Write the data below out exactly as it stands. Do not include the pictures.
Start
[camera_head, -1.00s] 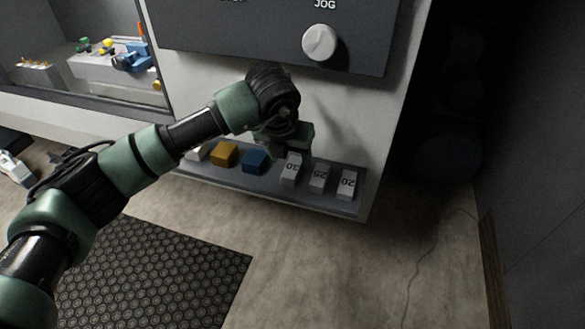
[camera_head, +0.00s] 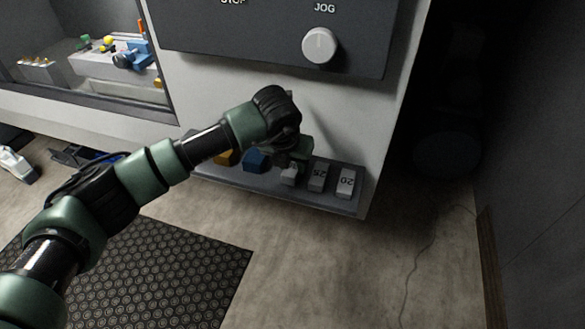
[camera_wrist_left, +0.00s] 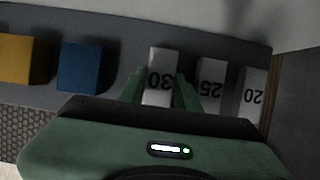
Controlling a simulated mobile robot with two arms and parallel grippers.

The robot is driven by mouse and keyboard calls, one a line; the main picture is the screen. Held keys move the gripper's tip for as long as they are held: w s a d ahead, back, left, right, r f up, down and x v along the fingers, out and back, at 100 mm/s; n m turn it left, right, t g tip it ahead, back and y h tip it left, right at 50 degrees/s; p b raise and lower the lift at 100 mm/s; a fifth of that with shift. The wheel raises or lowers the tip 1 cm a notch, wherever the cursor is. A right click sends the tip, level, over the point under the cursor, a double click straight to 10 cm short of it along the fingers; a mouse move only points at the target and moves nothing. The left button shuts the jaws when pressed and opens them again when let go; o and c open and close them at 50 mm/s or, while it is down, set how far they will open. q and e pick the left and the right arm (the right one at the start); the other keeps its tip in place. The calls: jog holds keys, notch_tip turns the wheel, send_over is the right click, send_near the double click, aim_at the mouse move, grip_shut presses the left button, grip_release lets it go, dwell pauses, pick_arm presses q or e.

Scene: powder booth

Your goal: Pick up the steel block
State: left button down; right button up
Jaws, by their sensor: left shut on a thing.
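A pale grey, steel-looking block marked 30 (camera_head: 289,178) stands on the grey shelf (camera_head: 270,190) under the control panel. It also shows in the left wrist view (camera_wrist_left: 161,66), between the two green fingers of my left gripper (camera_wrist_left: 160,88). My left gripper (camera_head: 290,166) is shut on this block from above, one finger on each side. The block appears still down at shelf level. The gripper hides part of it in the head view. Similar grey blocks marked 25 (camera_head: 317,176) and 20 (camera_head: 345,183) stand to its right. My right gripper is out of view.
A blue block (camera_head: 255,160) and a yellow block (camera_head: 226,158) stand left of the gripped block. The panel with its JOG knob (camera_head: 320,46) overhangs the shelf. A dark studded mat (camera_head: 170,275) lies on the floor. Floor right of it is clear.
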End
> _Final answer_
[camera_head, -1.00s] 
[camera_head, +0.00s] 
[camera_wrist_left, +0.00s] 
Controlling a simulated mobile robot with two arms and parallel grippers.

The robot is driven by mouse and keyboard calls, one a line; the main picture is the screen. Held keys move the gripper's tip for as long as they are held: w s a d ahead, back, left, right, r f up, down and x v along the fingers, out and back, at 100 mm/s; n m turn it left, right, t g tip it ahead, back and y h tip it left, right at 50 degrees/s; p b raise and lower the lift at 100 mm/s; a fifth of that with shift. The wheel raises or lowers the tip 1 cm a notch, wherever the cursor is. A right click sends the tip, level, over the point under the cursor, a double click straight to 10 cm short of it along the fingers; a mouse move only points at the target and moves nothing. The left button shuts the jaws when pressed and opens them again when let go; o and c open and close them at 50 mm/s or, while it is down, set how far they will open. q and e pick the left and the right arm (the right one at the start); the other keeps its tip in place. The calls: jog holds keys, notch_tip turns the wheel, send_over is the right click, send_near the double click, aim_at the mouse move, grip_shut presses the left button, grip_release lets it go, dwell pauses, pick_arm presses q or e.

Scene: powder booth

Your goal: Pick up the steel block
State: left button down; right button up
Jaws, by their sensor: left shut on a thing.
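A pale grey, steel-looking block marked 30 (camera_head: 289,178) stands on the grey shelf (camera_head: 270,190) under the control panel. It also shows in the left wrist view (camera_wrist_left: 161,66), between the two green fingers of my left gripper (camera_wrist_left: 160,88). My left gripper (camera_head: 290,166) is shut on this block from above, one finger on each side. The block appears still down at shelf level. The gripper hides part of it in the head view. Similar grey blocks marked 25 (camera_head: 317,176) and 20 (camera_head: 345,183) stand to its right. My right gripper is out of view.
A blue block (camera_head: 255,160) and a yellow block (camera_head: 226,158) stand left of the gripped block. The panel with its JOG knob (camera_head: 320,46) overhangs the shelf. A dark studded mat (camera_head: 170,275) lies on the floor. Floor right of it is clear.

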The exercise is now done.